§ Task
Lines containing the word "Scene" are to be counted; state their number and nothing further.

-- Start of Given entries --

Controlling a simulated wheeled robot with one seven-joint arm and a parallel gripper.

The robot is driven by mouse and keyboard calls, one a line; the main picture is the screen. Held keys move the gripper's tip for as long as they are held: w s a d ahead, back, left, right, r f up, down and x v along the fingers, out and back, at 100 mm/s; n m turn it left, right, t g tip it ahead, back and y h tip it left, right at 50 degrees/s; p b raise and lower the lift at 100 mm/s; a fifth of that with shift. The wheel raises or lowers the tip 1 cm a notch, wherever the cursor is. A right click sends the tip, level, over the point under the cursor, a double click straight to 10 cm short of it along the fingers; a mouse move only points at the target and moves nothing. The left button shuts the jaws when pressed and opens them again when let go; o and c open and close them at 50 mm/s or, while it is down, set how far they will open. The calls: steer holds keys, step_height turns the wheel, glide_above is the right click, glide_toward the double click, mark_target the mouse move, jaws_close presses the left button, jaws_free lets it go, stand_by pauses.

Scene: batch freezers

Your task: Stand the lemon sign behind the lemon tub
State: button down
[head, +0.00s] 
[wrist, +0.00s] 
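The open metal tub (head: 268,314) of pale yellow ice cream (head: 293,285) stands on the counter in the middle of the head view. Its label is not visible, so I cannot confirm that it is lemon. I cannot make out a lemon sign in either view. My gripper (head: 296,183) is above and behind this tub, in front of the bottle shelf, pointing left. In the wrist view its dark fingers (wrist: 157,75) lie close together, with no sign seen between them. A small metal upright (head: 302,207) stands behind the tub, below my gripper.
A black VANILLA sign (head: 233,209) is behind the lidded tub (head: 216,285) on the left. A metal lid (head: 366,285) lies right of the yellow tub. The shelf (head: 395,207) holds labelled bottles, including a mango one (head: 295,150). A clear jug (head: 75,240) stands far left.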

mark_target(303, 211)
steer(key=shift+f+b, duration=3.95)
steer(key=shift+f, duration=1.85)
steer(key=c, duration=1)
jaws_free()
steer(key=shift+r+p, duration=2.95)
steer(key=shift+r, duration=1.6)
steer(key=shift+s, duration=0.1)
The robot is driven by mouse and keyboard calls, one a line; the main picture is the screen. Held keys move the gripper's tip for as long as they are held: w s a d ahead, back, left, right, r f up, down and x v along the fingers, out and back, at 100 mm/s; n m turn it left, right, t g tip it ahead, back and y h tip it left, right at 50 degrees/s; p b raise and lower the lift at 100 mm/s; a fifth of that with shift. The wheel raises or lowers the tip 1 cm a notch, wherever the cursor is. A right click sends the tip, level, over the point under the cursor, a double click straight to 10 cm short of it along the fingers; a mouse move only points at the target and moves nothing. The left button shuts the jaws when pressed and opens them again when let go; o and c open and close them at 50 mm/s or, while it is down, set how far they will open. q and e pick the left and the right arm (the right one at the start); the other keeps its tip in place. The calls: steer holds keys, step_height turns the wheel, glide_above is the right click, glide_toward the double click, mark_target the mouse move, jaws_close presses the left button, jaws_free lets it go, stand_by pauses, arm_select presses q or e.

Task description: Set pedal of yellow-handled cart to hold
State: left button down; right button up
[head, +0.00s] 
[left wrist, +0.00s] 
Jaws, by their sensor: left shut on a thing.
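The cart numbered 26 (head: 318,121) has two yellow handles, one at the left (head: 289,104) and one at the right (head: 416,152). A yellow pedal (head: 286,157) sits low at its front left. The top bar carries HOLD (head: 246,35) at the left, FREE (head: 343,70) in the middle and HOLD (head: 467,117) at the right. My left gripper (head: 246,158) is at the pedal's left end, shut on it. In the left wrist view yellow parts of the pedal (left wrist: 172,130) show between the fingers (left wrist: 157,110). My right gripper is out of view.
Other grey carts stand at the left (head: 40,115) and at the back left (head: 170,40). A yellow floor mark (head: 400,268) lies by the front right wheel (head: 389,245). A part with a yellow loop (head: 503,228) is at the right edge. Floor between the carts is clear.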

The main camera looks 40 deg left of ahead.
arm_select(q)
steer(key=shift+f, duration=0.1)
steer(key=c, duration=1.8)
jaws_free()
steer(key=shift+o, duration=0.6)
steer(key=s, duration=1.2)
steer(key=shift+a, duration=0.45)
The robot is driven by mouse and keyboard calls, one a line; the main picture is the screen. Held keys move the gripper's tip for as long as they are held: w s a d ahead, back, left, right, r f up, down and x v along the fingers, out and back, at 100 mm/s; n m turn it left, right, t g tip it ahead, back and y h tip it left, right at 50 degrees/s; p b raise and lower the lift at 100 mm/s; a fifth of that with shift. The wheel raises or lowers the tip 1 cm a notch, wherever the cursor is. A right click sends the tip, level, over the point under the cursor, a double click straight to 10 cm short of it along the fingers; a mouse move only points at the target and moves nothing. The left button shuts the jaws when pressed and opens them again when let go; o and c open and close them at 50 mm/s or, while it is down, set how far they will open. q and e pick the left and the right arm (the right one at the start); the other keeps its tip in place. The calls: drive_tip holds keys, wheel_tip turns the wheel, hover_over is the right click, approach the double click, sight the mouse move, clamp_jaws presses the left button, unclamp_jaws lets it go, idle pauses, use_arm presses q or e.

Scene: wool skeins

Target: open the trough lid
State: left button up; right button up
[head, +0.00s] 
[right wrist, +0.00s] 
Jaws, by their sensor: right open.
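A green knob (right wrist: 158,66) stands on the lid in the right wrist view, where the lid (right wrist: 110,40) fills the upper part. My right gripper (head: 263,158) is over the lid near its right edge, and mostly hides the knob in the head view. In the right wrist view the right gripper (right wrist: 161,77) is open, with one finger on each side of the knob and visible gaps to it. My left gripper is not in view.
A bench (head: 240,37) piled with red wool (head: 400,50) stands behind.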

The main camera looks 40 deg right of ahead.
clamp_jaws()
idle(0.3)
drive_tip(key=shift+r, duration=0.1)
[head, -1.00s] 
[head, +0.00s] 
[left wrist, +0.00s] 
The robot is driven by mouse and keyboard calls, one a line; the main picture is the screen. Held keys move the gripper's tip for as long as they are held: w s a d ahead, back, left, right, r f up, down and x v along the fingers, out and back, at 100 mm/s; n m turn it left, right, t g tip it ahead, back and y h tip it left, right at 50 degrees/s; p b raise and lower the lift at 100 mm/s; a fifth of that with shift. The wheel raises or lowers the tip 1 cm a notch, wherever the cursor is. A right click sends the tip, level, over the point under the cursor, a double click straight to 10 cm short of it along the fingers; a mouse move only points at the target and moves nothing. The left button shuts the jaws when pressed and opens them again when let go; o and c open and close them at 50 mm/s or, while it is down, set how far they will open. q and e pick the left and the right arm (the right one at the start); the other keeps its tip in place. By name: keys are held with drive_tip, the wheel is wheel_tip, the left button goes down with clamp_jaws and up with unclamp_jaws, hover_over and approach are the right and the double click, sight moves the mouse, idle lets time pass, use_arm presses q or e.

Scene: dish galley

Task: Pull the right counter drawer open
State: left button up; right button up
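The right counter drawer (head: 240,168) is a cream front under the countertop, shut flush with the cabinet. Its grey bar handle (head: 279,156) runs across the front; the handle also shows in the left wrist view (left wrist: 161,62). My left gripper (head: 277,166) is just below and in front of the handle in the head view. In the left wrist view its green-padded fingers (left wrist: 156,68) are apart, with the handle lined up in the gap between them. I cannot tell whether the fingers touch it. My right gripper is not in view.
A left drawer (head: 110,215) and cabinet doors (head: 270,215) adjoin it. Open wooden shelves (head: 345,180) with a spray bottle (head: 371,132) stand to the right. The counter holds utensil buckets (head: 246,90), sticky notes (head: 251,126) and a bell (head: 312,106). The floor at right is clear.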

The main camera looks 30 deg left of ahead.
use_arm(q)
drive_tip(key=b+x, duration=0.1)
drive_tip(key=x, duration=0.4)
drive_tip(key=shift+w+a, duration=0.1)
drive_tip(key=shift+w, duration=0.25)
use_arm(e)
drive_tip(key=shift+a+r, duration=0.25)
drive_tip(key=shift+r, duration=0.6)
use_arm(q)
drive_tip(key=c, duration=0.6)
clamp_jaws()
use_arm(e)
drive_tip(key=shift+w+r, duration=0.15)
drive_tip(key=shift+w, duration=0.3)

-- End of Given entries --

§ Written answer
3